By the way, I’m neither a public servant nor an academic, so those loyal foot soldiers of Rupert can’t pin those particular hate crimes on me.

But I do have an interest in the state of journalism and I can’t see why I shouldn’t be able to express my opinion publicly.

I spent 26 years in journalism – starting in commercial radio in New Zealand, then public radio, then radio in Australia. I even worked for the ABC briefly. Most of my career, though, was in wire services – particularly Reuters (still the best news organisation in the world in my view).

My last six years in journalism were with The Australian Financial Review, our best newspaper. While my experiences there weren’t particularly pleasurable – I was associated with their less-than-stellar ventures in television and online media – I nevertheless learned much.

In 2006, I quit the media for a full-time role in corporate communications in the financial services sector. Part of my daytime job involves speaking to financial and other professionals about how the media works and what a tough gig daily journalism can be.

After four years watching the (often uninformed) commentary on blogs about journalism, I thought I would offer my own pseudonymous contribution. I wrote a few pieces for Mark Bahnisch at the now defunct Larvatus Prodeo under the title of The Failed Estate.

This eventually led to the creation of a blog of the same name in August 2010.  I kept the Mr Denmore tag going not because I was evading scrutiny but because I needed to keep (and still do) my blogging persona separate from my professional persona. This is the case for many people who have something to contribute to public debate, but who are reluctant to do so for fear of compromising their paid employment.

As it is, my employers know about the blog and are happy for me to continue, providing I don’t cut across or talk about issues that compromise my paid role. So you’ll see my blog posts, written in my own time, almost always appear late on Sunday or Monday nights. You also won’t hear any “stock picks” or interest rate forecasts from me. Not allowed.

Anyway, I never hid who I  was from people who asked. Quite a few former journalist colleagues were aware of who Mr D was, as did a few former contacts in economics, politics and financial markets and other bloggers.

So why did I leave till now revealing who I am? Well, it’s partly because I’ve been invited to speak at a seminar in Canberra next week along with Finkelstein inquiry assistant, Professor Matt Ricketson and digital media guru Craig Thomler. (I’m going to Canberra in my own time and at my own expense by the way – no taxpayer funds involved).

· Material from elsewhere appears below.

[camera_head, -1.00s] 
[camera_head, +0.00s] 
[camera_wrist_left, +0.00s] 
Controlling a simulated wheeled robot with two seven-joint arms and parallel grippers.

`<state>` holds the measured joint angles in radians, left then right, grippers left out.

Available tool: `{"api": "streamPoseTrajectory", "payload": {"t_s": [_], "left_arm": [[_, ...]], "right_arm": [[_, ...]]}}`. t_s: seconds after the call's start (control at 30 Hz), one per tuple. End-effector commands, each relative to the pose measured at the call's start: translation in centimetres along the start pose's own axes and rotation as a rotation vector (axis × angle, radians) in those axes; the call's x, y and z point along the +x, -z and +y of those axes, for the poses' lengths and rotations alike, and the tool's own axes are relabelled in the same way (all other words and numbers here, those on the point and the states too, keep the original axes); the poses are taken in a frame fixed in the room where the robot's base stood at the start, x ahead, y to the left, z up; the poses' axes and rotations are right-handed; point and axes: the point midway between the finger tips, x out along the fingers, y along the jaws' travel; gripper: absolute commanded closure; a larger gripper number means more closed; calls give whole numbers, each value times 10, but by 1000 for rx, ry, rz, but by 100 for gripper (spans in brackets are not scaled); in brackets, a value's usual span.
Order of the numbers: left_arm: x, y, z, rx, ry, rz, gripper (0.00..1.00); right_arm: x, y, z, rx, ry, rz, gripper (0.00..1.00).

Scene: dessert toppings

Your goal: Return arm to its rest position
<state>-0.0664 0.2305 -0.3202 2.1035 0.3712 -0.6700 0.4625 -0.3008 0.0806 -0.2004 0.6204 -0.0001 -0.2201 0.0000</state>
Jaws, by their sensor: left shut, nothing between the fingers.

But I also agree with journalists who say that critics of the media need to be upfront about their affiliations and identify. That’s a fair call. Having said that, I think many people concerned about the drift in our political and media discourse (“drink”!) feel reluctant to contribute to the discussion because of the vitriol coming out of certain quarters. (Witness the smearing of academics recently for seeking to improve the accountability of media organisations to their readerships.)

Finally, I don’t think you stop being a journalist and seeing the world as a journalist just because you leave the paid employment of an industrial age mainstream media organisation.

In fact, for any journalists wondering about life after traditional ‘news’ journalism, you can be assured that your skills in communication, filtering, editing, writing, research and analysis are just as valuable outside the media as they are inside. (BTW, I still do some paid journalism for Radio New Zealand and for the Sydney Morning Herald, but only rarely and with full disclosure).

And the great thing about social media and blogs is that many fine former journalists and policy experts and academics can continue to write and participate in public discussions among people of all political persuasions.

More voices from all sides of the debate are what we need in a functioning democracy. Mine is only one voice and I don’t pretend it is any more important or more influential or any more valid than any other. But a diversity of views is a good thing, don’t you think?

(A final disclosure: The great man in the Mr Denmore photo is Michael Joseph Savage, the only Australian-born Prime Minister of New Zealand and the Kiwis’ own version of Curtin. Yes, yes, he was a lefty).